By the way, here’s this CNBC piece entitled “Companies with Closer CEO Pay Ratios May Generate Higher Profit Per Worker.”

May 21, 2018

Pay Ratio: A Congressman Weighs In (With a Study)

Liz Dunshee

A member of Congress is now using pay ratio data to examine income inequality. This study from Rep. Keith Ellison’s staff (D-Minn) looked at pay ratios from 225 large companies that were responsible for employing more than 14 million workers.
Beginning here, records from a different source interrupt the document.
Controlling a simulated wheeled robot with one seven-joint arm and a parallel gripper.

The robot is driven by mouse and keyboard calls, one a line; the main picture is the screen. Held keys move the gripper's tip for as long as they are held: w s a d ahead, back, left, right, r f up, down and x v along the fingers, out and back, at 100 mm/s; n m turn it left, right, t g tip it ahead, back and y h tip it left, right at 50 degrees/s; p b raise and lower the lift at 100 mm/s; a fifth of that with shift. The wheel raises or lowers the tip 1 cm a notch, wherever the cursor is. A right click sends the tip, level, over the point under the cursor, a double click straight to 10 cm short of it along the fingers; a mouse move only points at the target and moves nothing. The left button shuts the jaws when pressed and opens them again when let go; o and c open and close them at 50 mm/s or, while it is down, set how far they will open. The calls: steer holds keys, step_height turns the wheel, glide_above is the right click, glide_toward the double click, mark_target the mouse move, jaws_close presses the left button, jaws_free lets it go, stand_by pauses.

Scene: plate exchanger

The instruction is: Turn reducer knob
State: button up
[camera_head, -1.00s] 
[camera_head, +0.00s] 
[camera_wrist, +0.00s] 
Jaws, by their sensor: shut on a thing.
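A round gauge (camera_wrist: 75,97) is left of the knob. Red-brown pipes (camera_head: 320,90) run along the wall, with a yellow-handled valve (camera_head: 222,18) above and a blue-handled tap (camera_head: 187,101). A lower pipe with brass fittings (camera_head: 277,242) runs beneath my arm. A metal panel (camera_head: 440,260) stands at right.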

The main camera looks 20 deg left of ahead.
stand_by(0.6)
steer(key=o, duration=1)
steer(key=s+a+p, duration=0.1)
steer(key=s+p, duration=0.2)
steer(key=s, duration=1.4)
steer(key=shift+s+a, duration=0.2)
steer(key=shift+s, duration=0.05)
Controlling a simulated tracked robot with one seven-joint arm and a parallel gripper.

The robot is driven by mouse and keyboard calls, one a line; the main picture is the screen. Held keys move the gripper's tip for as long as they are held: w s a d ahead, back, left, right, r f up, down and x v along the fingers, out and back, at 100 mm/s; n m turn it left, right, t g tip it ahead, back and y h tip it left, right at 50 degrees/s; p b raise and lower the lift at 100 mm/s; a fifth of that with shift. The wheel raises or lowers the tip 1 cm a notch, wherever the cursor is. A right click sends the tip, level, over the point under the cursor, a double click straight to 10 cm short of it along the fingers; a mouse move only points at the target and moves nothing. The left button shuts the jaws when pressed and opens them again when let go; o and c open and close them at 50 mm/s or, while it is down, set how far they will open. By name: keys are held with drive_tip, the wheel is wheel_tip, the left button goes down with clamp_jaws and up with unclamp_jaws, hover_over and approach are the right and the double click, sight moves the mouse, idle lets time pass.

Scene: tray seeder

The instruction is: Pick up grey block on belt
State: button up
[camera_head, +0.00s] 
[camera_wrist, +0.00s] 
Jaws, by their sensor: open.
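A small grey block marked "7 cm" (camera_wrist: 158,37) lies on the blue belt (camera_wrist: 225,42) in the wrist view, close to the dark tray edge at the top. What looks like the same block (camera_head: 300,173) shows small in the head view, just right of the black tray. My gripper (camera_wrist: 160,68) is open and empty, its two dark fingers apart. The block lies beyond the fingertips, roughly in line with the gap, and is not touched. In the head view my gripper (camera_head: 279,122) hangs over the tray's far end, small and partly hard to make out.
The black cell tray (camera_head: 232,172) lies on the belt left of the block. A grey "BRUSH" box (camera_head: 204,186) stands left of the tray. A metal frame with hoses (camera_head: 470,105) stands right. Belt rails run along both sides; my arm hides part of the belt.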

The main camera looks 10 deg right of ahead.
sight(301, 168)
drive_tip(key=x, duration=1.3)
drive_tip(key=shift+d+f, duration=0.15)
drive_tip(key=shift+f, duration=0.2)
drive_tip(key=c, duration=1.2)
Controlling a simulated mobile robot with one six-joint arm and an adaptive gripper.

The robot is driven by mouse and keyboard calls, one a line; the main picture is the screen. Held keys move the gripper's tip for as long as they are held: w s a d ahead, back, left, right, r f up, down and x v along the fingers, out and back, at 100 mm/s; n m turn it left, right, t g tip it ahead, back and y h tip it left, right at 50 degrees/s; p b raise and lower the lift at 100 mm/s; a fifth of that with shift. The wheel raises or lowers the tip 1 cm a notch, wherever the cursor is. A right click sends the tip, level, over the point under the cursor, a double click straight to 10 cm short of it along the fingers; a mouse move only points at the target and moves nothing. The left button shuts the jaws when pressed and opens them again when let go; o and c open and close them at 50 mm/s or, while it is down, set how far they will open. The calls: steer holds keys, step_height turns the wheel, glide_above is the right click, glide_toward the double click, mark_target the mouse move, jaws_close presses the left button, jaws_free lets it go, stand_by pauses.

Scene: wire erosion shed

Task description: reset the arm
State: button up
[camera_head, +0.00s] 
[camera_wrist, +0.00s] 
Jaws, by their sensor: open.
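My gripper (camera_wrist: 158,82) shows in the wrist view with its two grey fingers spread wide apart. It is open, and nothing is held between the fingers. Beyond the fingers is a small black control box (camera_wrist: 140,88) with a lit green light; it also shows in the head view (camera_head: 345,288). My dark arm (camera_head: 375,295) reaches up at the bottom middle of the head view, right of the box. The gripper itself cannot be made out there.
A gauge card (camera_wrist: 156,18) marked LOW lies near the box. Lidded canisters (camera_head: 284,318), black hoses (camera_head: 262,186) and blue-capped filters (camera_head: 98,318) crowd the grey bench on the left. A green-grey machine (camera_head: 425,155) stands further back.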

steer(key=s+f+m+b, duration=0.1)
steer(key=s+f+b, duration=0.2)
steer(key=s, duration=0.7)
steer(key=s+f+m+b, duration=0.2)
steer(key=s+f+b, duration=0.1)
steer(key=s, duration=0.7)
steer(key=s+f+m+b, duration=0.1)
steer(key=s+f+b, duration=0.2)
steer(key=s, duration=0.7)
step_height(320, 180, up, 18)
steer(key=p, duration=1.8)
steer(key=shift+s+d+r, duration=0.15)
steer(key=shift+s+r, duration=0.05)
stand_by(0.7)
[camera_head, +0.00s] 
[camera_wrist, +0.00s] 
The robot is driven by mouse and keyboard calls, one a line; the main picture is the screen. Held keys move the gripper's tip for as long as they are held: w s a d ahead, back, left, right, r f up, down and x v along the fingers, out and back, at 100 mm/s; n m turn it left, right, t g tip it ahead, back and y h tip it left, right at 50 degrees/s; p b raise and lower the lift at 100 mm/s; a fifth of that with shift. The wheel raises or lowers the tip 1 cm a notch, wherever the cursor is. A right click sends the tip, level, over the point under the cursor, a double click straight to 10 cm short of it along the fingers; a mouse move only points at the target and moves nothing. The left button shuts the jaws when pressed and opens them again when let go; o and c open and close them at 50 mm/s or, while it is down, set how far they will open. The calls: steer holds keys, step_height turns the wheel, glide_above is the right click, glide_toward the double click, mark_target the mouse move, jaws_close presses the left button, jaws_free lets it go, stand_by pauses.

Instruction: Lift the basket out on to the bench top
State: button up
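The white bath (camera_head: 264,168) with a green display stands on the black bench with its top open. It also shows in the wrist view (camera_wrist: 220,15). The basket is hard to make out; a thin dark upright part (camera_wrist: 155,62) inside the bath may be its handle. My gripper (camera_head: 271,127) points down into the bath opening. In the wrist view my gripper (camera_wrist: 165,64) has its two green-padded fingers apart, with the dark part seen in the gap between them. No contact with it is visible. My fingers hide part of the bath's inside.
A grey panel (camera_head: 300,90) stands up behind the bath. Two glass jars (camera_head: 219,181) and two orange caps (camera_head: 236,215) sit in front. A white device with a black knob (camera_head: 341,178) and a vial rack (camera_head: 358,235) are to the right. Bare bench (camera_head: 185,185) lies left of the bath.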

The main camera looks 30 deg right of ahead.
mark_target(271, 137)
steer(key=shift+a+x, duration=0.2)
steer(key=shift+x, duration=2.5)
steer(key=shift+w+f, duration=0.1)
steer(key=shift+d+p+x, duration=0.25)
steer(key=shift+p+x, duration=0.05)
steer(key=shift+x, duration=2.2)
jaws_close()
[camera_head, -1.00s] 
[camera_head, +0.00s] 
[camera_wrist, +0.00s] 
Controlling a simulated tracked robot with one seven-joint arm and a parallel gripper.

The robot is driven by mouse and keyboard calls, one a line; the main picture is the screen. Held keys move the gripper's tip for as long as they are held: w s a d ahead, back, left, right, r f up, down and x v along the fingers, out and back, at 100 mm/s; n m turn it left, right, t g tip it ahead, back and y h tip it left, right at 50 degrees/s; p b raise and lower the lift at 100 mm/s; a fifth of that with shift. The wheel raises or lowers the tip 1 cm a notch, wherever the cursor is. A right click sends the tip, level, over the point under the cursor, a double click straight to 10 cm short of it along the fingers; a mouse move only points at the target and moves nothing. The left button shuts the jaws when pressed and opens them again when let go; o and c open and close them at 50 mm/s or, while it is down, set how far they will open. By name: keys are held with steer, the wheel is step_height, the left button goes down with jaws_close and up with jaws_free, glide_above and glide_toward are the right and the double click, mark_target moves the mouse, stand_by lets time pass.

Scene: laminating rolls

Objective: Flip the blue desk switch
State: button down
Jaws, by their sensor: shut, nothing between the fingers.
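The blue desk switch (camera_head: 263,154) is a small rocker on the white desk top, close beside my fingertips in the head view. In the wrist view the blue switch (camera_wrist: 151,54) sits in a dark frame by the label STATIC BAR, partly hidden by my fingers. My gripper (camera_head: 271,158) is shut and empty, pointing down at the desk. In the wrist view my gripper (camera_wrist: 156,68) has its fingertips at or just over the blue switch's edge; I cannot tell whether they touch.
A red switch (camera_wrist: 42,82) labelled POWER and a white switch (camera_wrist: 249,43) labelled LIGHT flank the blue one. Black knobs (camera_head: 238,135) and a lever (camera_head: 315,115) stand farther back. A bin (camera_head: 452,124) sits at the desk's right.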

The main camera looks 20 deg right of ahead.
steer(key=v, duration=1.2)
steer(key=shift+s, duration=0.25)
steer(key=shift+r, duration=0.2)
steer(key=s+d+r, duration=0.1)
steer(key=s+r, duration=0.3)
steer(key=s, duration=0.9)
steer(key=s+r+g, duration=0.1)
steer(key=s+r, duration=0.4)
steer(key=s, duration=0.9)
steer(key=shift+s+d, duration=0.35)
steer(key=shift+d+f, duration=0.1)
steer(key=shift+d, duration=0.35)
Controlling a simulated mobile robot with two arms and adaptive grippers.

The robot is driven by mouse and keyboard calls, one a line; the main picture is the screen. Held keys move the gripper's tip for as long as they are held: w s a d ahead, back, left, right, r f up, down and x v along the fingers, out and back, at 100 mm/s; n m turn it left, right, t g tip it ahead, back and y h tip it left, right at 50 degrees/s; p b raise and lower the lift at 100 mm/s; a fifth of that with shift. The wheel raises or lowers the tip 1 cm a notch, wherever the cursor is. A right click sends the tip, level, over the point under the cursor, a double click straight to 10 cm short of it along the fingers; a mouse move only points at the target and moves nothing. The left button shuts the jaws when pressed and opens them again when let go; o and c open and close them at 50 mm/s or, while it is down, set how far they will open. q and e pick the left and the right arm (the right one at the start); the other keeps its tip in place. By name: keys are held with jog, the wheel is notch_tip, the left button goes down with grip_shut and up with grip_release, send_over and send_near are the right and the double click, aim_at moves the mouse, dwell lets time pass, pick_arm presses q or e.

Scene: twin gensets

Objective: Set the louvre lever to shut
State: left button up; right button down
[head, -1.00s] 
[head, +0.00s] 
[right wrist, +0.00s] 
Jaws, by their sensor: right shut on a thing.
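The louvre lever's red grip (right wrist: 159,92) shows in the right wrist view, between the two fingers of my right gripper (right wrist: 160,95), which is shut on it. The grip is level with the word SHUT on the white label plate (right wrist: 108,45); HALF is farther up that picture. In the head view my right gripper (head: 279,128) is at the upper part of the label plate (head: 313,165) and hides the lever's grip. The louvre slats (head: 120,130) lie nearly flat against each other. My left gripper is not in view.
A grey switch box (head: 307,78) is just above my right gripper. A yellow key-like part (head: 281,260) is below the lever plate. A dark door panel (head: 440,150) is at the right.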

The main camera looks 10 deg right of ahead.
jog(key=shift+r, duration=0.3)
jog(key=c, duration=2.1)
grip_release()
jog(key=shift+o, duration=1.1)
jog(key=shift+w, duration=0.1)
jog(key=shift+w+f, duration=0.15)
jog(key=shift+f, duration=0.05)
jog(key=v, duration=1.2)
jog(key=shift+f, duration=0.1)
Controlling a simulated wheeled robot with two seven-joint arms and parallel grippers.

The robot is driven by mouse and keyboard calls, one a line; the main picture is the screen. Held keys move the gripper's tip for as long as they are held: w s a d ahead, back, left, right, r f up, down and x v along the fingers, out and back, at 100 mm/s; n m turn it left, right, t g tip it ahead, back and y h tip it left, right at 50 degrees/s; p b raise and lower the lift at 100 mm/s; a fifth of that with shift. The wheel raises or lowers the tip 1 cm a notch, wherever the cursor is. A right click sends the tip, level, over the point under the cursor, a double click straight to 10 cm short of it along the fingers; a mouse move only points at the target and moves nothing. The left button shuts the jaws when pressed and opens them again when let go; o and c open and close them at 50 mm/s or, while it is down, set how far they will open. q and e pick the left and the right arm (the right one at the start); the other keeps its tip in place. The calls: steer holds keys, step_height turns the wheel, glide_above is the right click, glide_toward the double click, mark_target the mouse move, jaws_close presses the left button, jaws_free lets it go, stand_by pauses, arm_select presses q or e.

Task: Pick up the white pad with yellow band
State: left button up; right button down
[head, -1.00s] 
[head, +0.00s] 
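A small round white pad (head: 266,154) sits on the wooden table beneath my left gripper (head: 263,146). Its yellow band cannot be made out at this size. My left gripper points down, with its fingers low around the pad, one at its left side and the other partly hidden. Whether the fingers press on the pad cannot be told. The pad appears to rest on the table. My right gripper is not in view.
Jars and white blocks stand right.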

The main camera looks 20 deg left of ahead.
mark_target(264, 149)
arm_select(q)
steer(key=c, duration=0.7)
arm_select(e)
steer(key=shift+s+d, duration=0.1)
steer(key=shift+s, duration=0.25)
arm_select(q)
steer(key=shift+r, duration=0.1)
When it comes to “extreme gaps,” it “names names” – and it also seems to assume that companies that excluded portions of their workforce were doing so to keep their ratio down.

This article describes the findings – here are the main ones:

1. Pay ratios ranged from 2:1 to 5000:1. The average was 339:1 – compared to 20:1 in 1965

2. 188 companies had a ratio of more than 100:1 – so the CEO’s pay could be used to pay the yearly wage for more than 100 workers

3. Median employees in all but 6 companies would need to work at least one 45-year career to earn what their CEO makes in a single year

4. The consumer discretionary industry had the highest average pay ratio – 977:1

I think it’s easy to become numb to high CEO pay when you work with it all the time and you’re focused on the mechanics of programs and disclosures. This study is a reminder that no matter how useless pay ratio seems to companies, people outside of this field are paying attention – and they’re synthesizing the data not just to compare companies, but to show that outsized executive pay is a pervasive issue that interests many.